If the user does not provide valid credentials, the process
continues at block 216 and the confidential documents are not
displayed. If the user does provide valid credentials, the process
continues at block 206.
[0023] At block 206, an image of the viewing area is generated. In
some embodiments, a digital camera is located proximate the display
device. The digital camera can then record an image of the viewing
area proximate the display device. If the camera is unable to
capture the viewing area in a single image, the camera may be
configured to rotate to different angles. By capturing images from
different angles, the camera can generate a larger image of the
viewing area. In other embodiments, several cameras may be located
proximate the display device, so that the cameras can record a set
of images of the viewing area. The set of images can then be
combined to generate a larger image of the viewing area.
[0024] At block 208, it is determined if an authorized user is
located within the viewing area. As discussed above, the viewing
area includes a three dimensional space proximate a display device,
in which individuals or devices can view the display device. The
viewing area is discussed in more detail below in relation to FIGS.
3A, 3B and 3C, which include illustrations of viewing areas. A
determination of whether an authorized user is located within the
viewing area can be based on authentication data received from
various devices. In some embodiments, a digital camera is located
proximate the display device. The digital camera can capture images
that can be used to generate an image of the viewing area. The
authentication application can then detect physical characteristics
of the user in the viewing area at the moment the user provides
authentication credentials. For example, the digital camera may
utilize facial recognition technologies, so that various facial
features of the user can be detected after the user has provided
valid authentication credentials.
[0025] In some embodiments, the physical characteristics of the
user that entered valid authentication credentials are then
compared to physical characteristics of each authorized user. For
example, facial features of each authorized user may be stored in
storage 122 along with a corresponding username and password
combination. The facial features of the user can then be compared
to the facial features of each authorized user. This can prevent an
unauthorized user from viewing confidential content by providing an
authorized user's valid authentication credentials. Therefore, the
authentication application 126 can verify the user is authorized to
view content based on physical features of the user in addition to
authentication credentials. If the user of the computing system 100
is an authorized user, the process continues at block 210. If the
user of the computing system 100 is not an authorized user, the
process continues at block 216 and the confidential content is not
displayed.
[0026] At block 210, it is determined if an unauthorized user is
located in the viewing area. As discussed above, the authentication
application 126 can determine if the user of a computing system is
an authorized user based on physical features detected in an image.

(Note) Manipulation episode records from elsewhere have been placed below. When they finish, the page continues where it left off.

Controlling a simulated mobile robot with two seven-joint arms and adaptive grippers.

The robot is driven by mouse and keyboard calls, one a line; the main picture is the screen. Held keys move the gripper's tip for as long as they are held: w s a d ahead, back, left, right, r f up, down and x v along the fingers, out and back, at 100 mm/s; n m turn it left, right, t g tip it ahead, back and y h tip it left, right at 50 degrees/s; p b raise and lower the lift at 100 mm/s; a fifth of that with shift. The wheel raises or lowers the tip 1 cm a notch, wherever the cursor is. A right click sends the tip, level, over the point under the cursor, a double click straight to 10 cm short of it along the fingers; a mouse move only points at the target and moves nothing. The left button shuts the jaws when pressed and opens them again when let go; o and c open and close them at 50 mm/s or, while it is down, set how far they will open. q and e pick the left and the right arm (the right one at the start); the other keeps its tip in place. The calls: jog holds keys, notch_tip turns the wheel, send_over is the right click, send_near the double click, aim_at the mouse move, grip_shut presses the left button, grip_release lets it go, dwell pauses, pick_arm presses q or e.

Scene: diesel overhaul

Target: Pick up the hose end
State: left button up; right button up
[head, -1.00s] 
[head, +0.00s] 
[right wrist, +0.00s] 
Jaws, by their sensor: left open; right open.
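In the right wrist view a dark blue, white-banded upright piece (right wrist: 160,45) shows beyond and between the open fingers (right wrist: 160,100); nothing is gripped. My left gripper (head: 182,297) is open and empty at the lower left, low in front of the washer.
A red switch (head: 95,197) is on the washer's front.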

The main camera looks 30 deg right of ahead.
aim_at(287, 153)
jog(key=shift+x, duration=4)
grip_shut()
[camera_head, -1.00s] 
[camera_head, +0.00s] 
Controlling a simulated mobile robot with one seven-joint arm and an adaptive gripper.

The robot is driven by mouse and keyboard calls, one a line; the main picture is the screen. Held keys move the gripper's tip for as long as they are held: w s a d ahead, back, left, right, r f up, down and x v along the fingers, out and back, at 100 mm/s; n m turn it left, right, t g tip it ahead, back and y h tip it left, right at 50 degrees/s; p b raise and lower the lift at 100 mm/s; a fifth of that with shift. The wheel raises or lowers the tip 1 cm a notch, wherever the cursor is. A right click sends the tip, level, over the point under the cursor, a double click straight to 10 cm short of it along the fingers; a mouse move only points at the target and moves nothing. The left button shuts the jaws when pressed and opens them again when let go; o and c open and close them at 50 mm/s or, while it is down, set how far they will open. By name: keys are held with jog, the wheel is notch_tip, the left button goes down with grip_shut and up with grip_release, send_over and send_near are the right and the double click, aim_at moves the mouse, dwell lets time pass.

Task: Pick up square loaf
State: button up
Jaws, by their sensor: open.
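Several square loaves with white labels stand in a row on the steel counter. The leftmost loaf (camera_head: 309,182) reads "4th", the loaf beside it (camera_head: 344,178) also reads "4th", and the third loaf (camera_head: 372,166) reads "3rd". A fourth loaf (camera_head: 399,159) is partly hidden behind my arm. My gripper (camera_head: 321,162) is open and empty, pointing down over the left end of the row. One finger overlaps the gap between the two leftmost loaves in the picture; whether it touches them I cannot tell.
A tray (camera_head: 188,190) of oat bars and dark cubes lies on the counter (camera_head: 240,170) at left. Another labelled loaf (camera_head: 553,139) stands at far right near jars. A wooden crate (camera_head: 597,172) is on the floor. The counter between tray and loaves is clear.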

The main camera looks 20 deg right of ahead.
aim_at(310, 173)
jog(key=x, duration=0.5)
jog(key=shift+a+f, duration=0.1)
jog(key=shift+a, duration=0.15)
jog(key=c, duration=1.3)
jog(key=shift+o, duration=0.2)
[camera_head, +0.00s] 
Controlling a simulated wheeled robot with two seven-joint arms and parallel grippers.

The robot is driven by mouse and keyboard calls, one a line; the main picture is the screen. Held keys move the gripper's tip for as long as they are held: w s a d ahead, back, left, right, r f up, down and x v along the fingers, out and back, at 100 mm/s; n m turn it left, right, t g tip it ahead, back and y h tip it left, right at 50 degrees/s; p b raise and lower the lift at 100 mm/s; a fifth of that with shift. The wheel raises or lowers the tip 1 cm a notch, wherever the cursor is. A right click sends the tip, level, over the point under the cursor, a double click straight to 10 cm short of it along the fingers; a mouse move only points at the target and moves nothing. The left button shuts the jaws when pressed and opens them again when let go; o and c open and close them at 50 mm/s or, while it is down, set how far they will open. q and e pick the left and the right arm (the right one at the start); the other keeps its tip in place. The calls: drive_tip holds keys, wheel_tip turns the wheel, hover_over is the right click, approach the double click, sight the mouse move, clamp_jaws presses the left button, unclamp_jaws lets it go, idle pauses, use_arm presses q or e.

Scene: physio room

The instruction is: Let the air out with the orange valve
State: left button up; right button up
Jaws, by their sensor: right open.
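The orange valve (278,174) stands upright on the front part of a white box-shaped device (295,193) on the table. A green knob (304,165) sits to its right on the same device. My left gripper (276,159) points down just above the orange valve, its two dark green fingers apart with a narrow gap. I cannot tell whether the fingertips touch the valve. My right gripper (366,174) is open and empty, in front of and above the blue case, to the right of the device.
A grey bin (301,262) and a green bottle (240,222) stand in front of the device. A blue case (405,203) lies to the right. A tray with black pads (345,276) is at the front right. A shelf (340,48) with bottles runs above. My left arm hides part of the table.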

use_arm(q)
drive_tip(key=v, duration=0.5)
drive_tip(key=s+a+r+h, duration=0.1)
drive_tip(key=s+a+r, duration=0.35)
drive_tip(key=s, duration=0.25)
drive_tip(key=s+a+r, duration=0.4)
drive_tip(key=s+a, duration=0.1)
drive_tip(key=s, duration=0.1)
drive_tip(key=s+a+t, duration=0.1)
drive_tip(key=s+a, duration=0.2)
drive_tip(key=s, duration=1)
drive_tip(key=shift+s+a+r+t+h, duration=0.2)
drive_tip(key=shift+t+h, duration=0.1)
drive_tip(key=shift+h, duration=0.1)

In some embodiments, the authentication application 126 can also
determine if any unauthorized users are located within the viewing
area. For example, an unauthorized user may attempt to view a
confidential document by standing behind an authorized user seated
in front of a computing system. The authentication application 126
can detect the physical features of the unauthorized user in the
viewing area and block the confidential content from being
displayed. In other embodiments, the authentication application 126
can determine the depth of each object within the viewing area. For
example, the authentication application 126 may determine that an
object in the viewing area is an authorized user that is located
five feet from the display device. In other embodiments, the
digital camera 130 may include depth sensors that provide
additional data related to the depth of objects in the viewing area
to the authentication application 126. Therefore, some embodiments
may determine that the viewing area does not extend beyond a
certain distance from the display device. For example, unauthorized
users located forty feet from a display device may be detected in
an image. The authentication application 126 may determine that the
unauthorized users cannot view the confidential content from that
distance. Therefore, the authentication application 126 may not
block any of the content being displayed. If an unauthorized user
is determined to be in the viewing area, the process continues at
block 216. If there are not any unauthorized users in the viewing
area, the process continues at block 212.
[0027] At block 212, it is determined if an unauthorized device is
located in the viewing area. In some embodiments, the
authentication application 126 can monitor all of the objects in
the viewing area. For example, the authentication application 126
may detect a reflection from an optical lens within the viewing
area. The optical lens may be determined to be an unauthorized
device that cannot view the confidential content because the
optical lens may be attached to a recording device. In some
embodiments, an authorized optical lens may be allowed in the
viewing area. The optical lens can be determined to be authorized
based on physical characteristics of the optical lens. For example,
a barcode representing authorized devices may be placed proximate
the optical lens to indicate the recording device attached to the
optical lens is authorized to view the confidential documents being
displayed. In other embodiments, the authentication application 126
can detect unauthorized recording devices based on the physical
characteristics of the recording devices. For example, authorized
recording devices may have a unique shape or identifying element.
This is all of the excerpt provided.